Sur Arrhythmia Stuart A Staples sort de sa zone de confort et de sa belle routine des Tindersticks ; sa musique est moins canalisée et plus détachée.


La promesse il y a quelques mois d’un nouvel album en solo de l’élégant leader des Tindersticks nous avait mise de bonne humeur. Voilà bien longtemps (très exactement 12 ans) qu’il ne s’était pas extirpé de sa troupe. Etant fortement accroc au spleen Tindersticksien, l’annonce d’un disque en solo de son leader est à coup sûr une source d’excitation ; on anticipe des compositions plus personnelles ne rentrant pas forcément dans le moule de sa formation.

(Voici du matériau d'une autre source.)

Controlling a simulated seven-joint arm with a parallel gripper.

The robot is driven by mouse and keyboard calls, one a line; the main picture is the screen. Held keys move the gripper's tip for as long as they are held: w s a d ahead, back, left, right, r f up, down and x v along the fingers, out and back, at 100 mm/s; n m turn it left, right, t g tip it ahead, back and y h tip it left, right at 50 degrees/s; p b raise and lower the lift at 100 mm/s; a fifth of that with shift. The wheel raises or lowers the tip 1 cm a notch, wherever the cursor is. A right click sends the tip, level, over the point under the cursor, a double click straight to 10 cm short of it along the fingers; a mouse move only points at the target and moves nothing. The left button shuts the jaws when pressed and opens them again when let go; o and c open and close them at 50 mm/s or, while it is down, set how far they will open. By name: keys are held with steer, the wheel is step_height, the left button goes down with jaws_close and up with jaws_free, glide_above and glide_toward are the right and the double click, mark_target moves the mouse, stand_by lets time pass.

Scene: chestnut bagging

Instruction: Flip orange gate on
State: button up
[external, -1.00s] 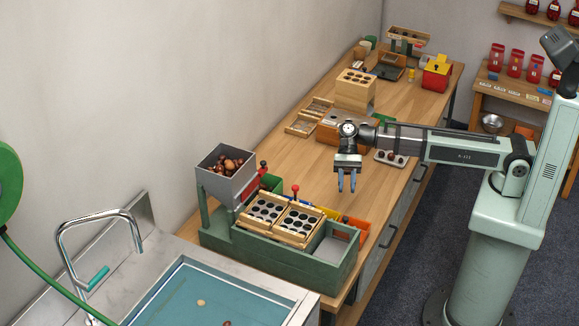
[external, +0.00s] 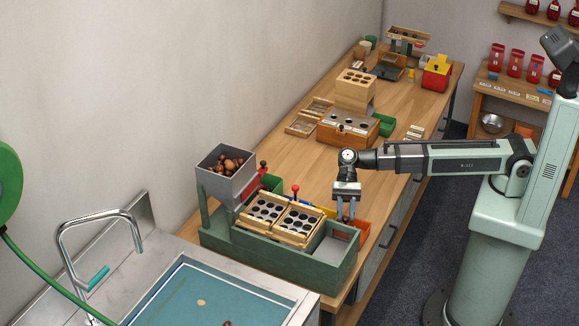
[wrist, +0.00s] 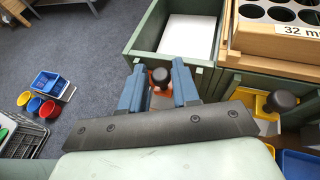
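The orange gate (wrist: 161,98) shows in the wrist view beside the green box, with a black knob (wrist: 161,77) standing up on it. In the external view orange parts (external: 362,228) show at the right end of the green station, partly behind my fingers. My gripper (external: 346,220) points down there. In the wrist view its blue fingers (wrist: 160,88) are open, one on each side of the knob, with a gap to it on both sides. I cannot tell how far above the gate the fingertips are.
A yellow gate (wrist: 262,103) with its own black knob (wrist: 281,101) lies right of my gripper in the wrist view. The green box (wrist: 149,38) and the wooden tray with holes (wrist: 257,40) stand close in front.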

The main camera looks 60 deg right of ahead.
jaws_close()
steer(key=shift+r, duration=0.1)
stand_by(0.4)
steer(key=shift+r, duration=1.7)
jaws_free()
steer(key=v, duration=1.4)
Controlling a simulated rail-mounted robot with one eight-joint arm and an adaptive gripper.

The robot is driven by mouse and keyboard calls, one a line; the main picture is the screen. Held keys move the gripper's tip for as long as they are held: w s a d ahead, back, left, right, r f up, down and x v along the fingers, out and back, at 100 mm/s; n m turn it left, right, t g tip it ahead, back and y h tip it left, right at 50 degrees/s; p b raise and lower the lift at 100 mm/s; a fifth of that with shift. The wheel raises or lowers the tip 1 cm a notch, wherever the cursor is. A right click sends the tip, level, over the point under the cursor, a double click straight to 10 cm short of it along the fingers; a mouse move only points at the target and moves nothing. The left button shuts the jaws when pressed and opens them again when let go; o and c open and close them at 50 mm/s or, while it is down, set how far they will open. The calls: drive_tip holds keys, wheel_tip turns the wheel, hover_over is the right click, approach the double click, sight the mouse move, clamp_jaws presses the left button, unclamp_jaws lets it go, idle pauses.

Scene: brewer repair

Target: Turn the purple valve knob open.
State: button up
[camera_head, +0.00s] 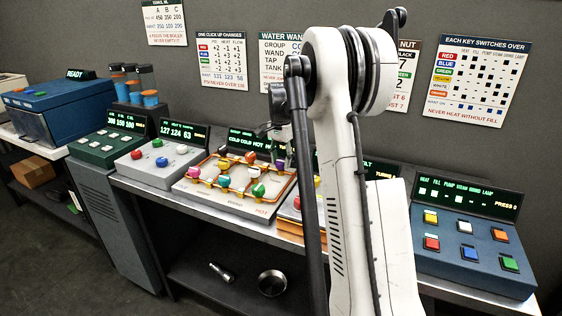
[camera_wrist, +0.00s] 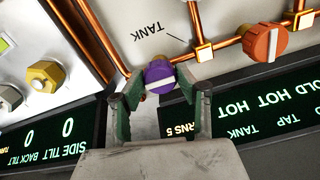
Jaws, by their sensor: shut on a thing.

Lucky Dog Recordings 03-04 en 2005 et Leaving Songs en 2006 – ses deux précédents opus en solo – sont deux œuvres solides et inspirées. Le soliste Staples n’avait à l’époque pas bâclé son affaire ni recyclé d’éventuelles chutes d’albums, bien que le terrain musical ne s’avérait pas plus novateur que cela. D’ailleurs, sur plus de 20 ans d’existence des Tindersticks, ses escapades ont toujours été très rares ; Staples ne semblant pas ressentir un besoin fou de s’exprimer en son nom propre. Le dernier opus en date des Tindersticks The Waiting Room était lui sorti des presses en 2015. Depuis, son travail se résume principalement à des sorties de bandes originales (la cinéaste Claire Denis est sa partenaire privilégiée et presque exclusive).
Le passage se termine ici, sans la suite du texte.